James Stockdale, Kampfpilot und Philosph

James Stockdale (1923 – 2005) war Kampfpilot, Leiter eines Flugzeuggeschwaders, Kriegsgefangener in Vietnam, Vizeadmiral, US-Vizepräsidentschaftskandidat - und Philosoph!

1965 wurde sein Flugzeug (eine kleine A4) über Nordvietnam abgeschossen. Nachdem er sich über den Schleudersitz retten konnte, wurde er gefunden, fast totgeprügelt und geriet in vietnamesische Gefangenschaft, in das berüchtigte Hỏa-Lò-Gefängnis (das "Hanoi Hilton").
7 1/2 Jahre musste er dort verbringen, 4 davon in Isolationshaft. Er wurde regelmässig geschlagen und gefoltert und man versagte ihm die notwendige medizinische Versorgung (sodass seine schwere Beinverletzung nie heilte). Als einer der ranghöchsten US-Offiziere war er eines der Hauptziele des Vietkong für das Erpressen von Geständnissen und Verrat von militärischen Geheimnissen.

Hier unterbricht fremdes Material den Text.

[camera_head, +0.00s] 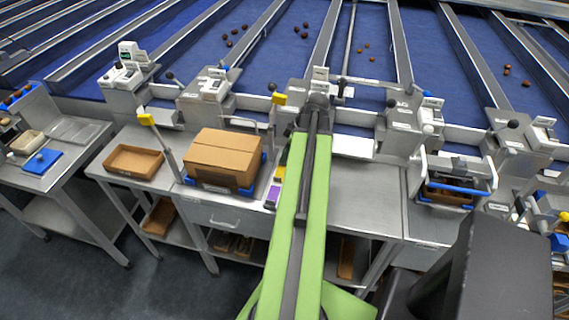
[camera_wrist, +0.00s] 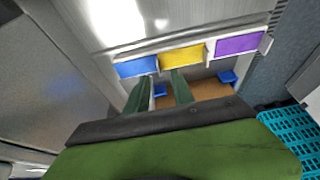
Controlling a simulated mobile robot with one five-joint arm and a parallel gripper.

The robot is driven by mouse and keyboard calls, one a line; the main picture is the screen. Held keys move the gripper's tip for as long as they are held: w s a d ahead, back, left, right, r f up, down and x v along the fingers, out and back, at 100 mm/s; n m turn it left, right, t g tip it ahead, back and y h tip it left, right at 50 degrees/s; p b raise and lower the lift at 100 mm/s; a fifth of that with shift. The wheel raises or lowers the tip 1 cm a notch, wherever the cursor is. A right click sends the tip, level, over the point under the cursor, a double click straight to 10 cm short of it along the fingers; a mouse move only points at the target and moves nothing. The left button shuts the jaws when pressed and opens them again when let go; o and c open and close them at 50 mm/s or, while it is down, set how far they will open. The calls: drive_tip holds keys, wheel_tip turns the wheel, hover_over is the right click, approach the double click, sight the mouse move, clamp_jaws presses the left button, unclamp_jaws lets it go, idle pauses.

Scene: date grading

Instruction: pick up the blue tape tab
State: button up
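The blue tape tab (camera_wrist: 137,66) is the left one of three flat coloured tabs in a row in the wrist view. A yellow tab (camera_wrist: 183,57) sits right of it and a purple tab (camera_wrist: 240,44) at the far right. My gripper (camera_wrist: 163,73) is open, its two green fingers apart with nothing held between them. The left fingertip lies just below the blue tab in the picture; contact cannot be told. In the head view the purple tab (camera_head: 272,196) and yellow tab (camera_head: 280,172) show beside my green arm, which seems to hide the blue one and my fingers.
A closed cardboard box (camera_head: 222,157) stands on the bench left of my arm, held at blue corners. A shallow brown tray (camera_head: 134,161) is further left. Posts with yellow tops (camera_head: 147,119) stand near the box. The steel bench (camera_head: 362,200) right of my arm is clear.

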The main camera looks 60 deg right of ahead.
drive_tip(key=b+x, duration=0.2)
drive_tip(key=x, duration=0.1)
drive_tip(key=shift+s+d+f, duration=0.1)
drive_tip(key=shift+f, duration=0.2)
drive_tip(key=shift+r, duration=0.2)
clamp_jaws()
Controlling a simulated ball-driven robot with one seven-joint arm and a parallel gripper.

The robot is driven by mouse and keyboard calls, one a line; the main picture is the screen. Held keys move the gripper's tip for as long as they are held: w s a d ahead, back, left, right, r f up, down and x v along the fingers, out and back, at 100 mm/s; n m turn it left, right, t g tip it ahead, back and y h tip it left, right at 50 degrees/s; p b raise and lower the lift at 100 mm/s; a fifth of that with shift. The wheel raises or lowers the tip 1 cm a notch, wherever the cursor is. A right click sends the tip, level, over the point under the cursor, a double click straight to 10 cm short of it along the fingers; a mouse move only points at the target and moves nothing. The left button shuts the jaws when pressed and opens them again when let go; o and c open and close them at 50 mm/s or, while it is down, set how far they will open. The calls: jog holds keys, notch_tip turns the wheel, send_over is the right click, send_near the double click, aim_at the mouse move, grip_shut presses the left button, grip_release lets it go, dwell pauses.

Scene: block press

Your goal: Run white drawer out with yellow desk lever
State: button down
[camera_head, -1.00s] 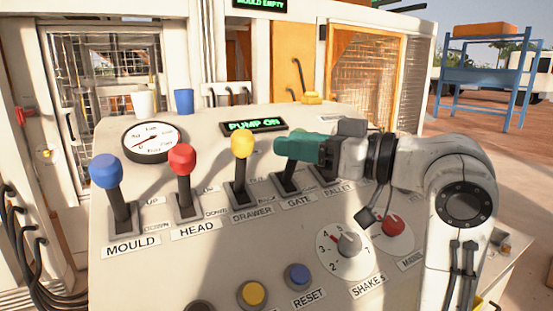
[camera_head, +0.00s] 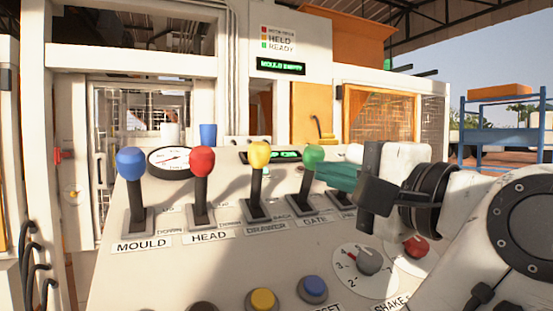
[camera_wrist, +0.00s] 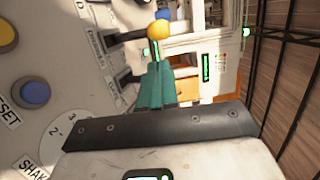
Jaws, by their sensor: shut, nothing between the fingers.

Nicht nur, dass seine Peiniger ihn nie brechen konnten, half er auch seinen Mitgefangenen immens, in dem er die Moral aufrecht hielt. Er schuf einen Verhaltenskodex für sich und seine Leidensgenossen, liess die spärlichen Rationen sparen und an die verteilen, die sie am dringendsten brauchten und entwickelte einen Geheimcode unter den Gefangenen, mit dem sie sich in sich stimmige Fake-Geschichten ausdachten, die unter Folter dann im Notfall preisgegeben wurden.
Als er 1969 öffentlich auftreten sollte bei einer Propaganda-Parade, schnitt er sich mit einer Rasierklinge so sehr an der Kopfhaut auf, dass er nicht mehr "präsentabel" war. Als ihm die Wärter einen Hut aufsetzen wollten, um das zu kaschieren, verdrosch er sich selbst mit einem Stuhl dermassen, dass sein Gesicht so geschwollen war, dass er nicht mehr zu erkennen und somit als Propagandatrophäe untauglich war. So wird es zumindest berichtet.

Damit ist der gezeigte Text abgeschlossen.